Records contained in a dataset
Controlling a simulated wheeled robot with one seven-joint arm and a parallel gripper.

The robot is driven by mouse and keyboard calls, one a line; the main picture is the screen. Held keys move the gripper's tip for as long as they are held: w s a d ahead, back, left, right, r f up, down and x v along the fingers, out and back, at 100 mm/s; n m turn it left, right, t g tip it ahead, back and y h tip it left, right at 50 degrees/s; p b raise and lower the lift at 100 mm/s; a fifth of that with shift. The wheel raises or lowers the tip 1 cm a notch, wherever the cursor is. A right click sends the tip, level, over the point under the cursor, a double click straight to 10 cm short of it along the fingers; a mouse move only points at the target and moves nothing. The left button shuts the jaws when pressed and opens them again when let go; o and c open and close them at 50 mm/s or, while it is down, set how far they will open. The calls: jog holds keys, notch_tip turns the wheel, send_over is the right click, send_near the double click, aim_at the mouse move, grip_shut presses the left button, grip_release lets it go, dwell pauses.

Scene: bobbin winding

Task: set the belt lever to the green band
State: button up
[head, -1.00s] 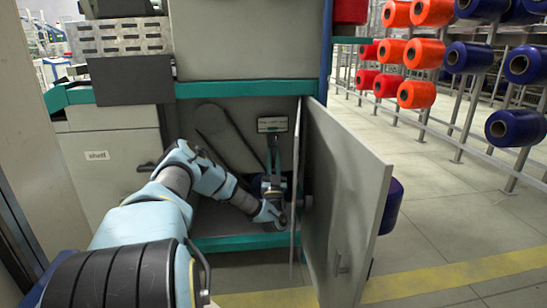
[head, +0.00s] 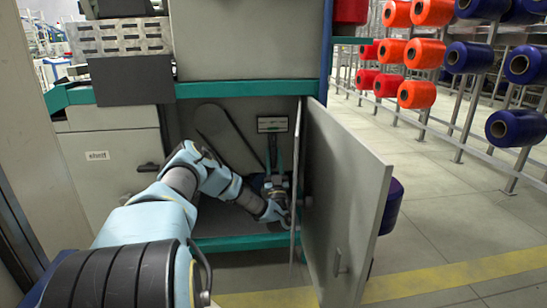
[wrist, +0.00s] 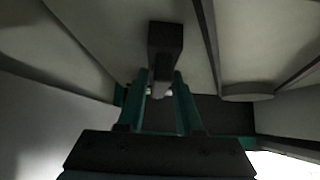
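My gripper (head: 274,160) is inside the open cabinet bay, pointing up below a small framed plate (head: 272,124) on the back wall. In the wrist view my gripper's two teal fingers (wrist: 162,78) stand apart. A dark block-like bar (wrist: 165,42), probably the belt lever's handle, shows at and between the fingertips. I cannot tell whether the fingers press on it or only stand around it. No green band can be made out on the plate or elsewhere in the bay; its markings are too small to read.
The open cabinet door (head: 345,195) stands close to the right of my gripper. A teal sill (head: 240,242) crosses the bay's lower front. A dark slanted belt guard (head: 225,135) is on the back wall at left. Orange and blue bobbins (head: 470,57) hang on racks at right.

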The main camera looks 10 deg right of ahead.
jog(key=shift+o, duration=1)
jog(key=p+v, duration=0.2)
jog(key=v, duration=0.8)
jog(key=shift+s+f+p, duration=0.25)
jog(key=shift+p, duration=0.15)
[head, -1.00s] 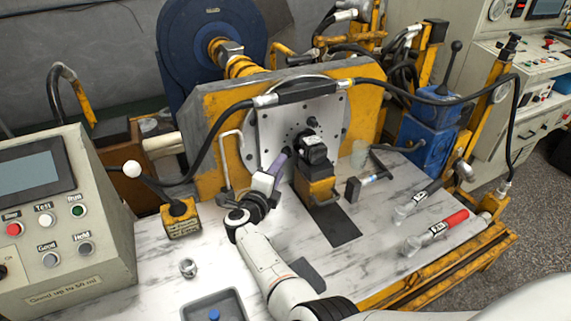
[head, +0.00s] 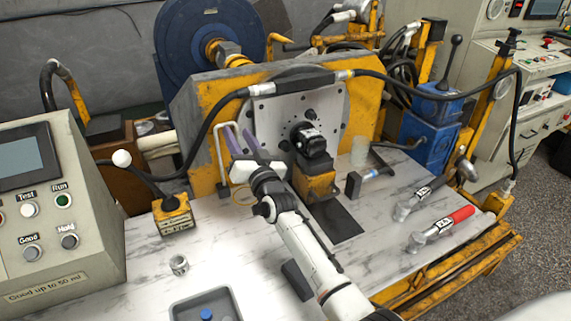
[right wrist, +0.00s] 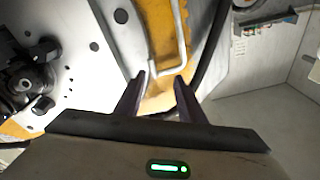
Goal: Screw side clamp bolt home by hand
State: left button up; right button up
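The black hydraulic motor (head: 312,143) sits on a yellow block (head: 316,181) in front of the grey mounting plate (head: 270,112). It shows at the left edge of the right wrist view (right wrist: 28,85). My right gripper (head: 241,131) is left of the motor, near the plate's left edge. Its two purple-grey fingers are apart with nothing seen between them, also in the right wrist view (right wrist: 160,78). I cannot pick out a side clamp bolt with certainty; a small dark knob (head: 311,114) shows above the motor. My left gripper is not in view.
A white bent handle (head: 218,141) stands close left of my gripper. A black hose (head: 213,127) arches over the plate. A grey tray (head: 200,300) and metal nut (head: 179,265) are in front.

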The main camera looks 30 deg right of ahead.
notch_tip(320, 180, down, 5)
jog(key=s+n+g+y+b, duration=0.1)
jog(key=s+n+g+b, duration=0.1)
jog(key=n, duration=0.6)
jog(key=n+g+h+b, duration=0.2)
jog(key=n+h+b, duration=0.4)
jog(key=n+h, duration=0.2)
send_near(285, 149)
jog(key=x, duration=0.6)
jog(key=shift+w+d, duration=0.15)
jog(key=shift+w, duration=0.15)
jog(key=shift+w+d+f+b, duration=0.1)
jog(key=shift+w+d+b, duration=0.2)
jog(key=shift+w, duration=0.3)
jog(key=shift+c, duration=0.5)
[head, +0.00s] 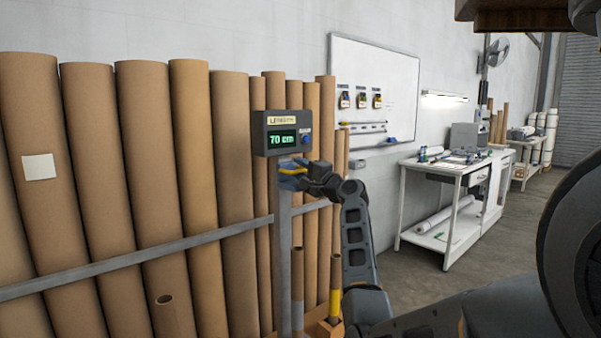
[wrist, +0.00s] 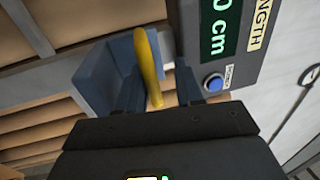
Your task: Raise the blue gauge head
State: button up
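The blue gauge head (head: 291,180) sits on a grey upright post (head: 284,230), just below the display box (head: 283,134) that reads "70 cm". A yellow bar (head: 294,170) is on the head. In the wrist view the blue head (wrist: 105,75) lies beyond my fingers, and the yellow bar (wrist: 149,68) runs between them. My gripper (head: 308,178) reaches the head from the right. In the wrist view my gripper (wrist: 160,88) has its fingers apart around the bar, with a gap visible on the bar's right side. Contact with the left finger is unclear.
Tall cardboard tubes (head: 150,170) lean along the wall behind a grey rail (head: 140,256). A blue button (wrist: 213,82) is on the display box close to my right finger. A wooden crate (head: 326,328) stands low near the post. A white workbench (head: 455,180) is farther right.

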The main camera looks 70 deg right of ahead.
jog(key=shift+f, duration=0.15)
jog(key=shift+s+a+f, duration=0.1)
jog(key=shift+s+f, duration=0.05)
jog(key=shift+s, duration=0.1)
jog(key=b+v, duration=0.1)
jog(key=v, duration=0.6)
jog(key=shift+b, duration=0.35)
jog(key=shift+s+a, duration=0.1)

To do:
Output an exact copy of the material, with the pictures removed.

Result below:
Controlling a simulated wheeled robot with one seven-joint arm and a parallel gripper.

The robot is driven by mouse and keyboard calls, one a line; the main picture is the screen. Held keys move the gripper's tip for as long as they are held: w s a d ahead, back, left, right, r f up, down and x v along the fingers, out and back, at 100 mm/s; n m turn it left, right, t g tip it ahead, back and y h tip it left, right at 50 degrees/s; p b raise and lower the lift at 100 mm/s; a fifth of that with shift. The wheel raises or lowers the tip 1 cm a notch, wherever the cursor is. A right click sends the tip, level, over the point under the cursor, a double click straight to 10 cm short of it along the fingers; a mouse move only points at the target and moves nothing. The left button shuts the jaws when pressed and opens them again when let go; o and c open and close them at 50 mm/s or, while it is down, set how far they will open. The calls: jog holds keys, notch_tip turns the wheel, send_over is the right click, send_near the double click, aim_at the mouse move, grip_shut presses the left button, grip_release lets it go, dwell pauses.

Scene: bobbin winding

Task: set the belt lever to the green band
State: button up
[head, -1.00s] 
[head, +0.00s] 
[wrist, +0.00s] 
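My gripper (head: 274,160) is inside the open cabinet bay, pointing up below a small framed plate (head: 272,124) on the back wall. In the wrist view my gripper's two teal fingers (wrist: 162,78) stand apart. A dark block-like bar (wrist: 165,42), probably the belt lever's handle, shows at and between the fingertips. I cannot tell whether the fingers press on it or only stand around it. No green band can be made out on the plate or elsewhere in the bay; its markings are too small to read.
The open cabinet door (head: 345,195) stands close to the right of my gripper. A teal sill (head: 240,242) crosses the bay's lower front. A dark slanted belt guard (head: 225,135) is on the back wall at left. Orange and blue bobbins (head: 470,57) hang on racks at right.

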The main camera looks 10 deg right of ahead.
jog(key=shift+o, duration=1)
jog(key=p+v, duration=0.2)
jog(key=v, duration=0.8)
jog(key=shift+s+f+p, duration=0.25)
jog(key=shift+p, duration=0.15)
[head, -1.00s] 
[head, +0.00s] 
[right wrist, +0.00s] 
Goal: Screw side clamp bolt home by hand
State: left button up; right button up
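The black hydraulic motor (head: 312,143) sits on a yellow block (head: 316,181) in front of the grey mounting plate (head: 270,112). It shows at the left edge of the right wrist view (right wrist: 28,85). My right gripper (head: 241,131) is left of the motor, near the plate's left edge. Its two purple-grey fingers are apart with nothing seen between them, also in the right wrist view (right wrist: 160,78). I cannot pick out a side clamp bolt with certainty; a small dark knob (head: 311,114) shows above the motor. My left gripper is not in view.
A white bent handle (head: 218,141) stands close left of my gripper. A black hose (head: 213,127) arches over the plate. A grey tray (head: 200,300) and metal nut (head: 179,265) are in front.

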The main camera looks 30 deg right of ahead.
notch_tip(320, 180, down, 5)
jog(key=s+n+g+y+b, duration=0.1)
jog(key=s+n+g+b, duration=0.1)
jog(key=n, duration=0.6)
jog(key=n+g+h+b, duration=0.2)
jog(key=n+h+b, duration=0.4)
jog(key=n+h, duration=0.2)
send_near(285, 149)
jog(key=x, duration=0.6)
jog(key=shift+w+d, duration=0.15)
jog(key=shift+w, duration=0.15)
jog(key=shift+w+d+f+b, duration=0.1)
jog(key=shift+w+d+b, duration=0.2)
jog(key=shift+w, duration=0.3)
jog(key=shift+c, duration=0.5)
[head, +0.00s] 
[wrist, +0.00s] 
Your task: Raise the blue gauge head
State: button up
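The blue gauge head (head: 291,180) sits on a grey upright post (head: 284,230), just below the display box (head: 283,134) that reads "70 cm". A yellow bar (head: 294,170) is on the head. In the wrist view the blue head (wrist: 105,75) lies beyond my fingers, and the yellow bar (wrist: 149,68) runs between them. My gripper (head: 308,178) reaches the head from the right. In the wrist view my gripper (wrist: 160,88) has its fingers apart around the bar, with a gap visible on the bar's right side. Contact with the left finger is unclear.
Tall cardboard tubes (head: 150,170) lean along the wall behind a grey rail (head: 140,256). A blue button (wrist: 213,82) is on the display box close to my right finger. A wooden crate (head: 326,328) stands low near the post. A white workbench (head: 455,180) is farther right.

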The main camera looks 70 deg right of ahead.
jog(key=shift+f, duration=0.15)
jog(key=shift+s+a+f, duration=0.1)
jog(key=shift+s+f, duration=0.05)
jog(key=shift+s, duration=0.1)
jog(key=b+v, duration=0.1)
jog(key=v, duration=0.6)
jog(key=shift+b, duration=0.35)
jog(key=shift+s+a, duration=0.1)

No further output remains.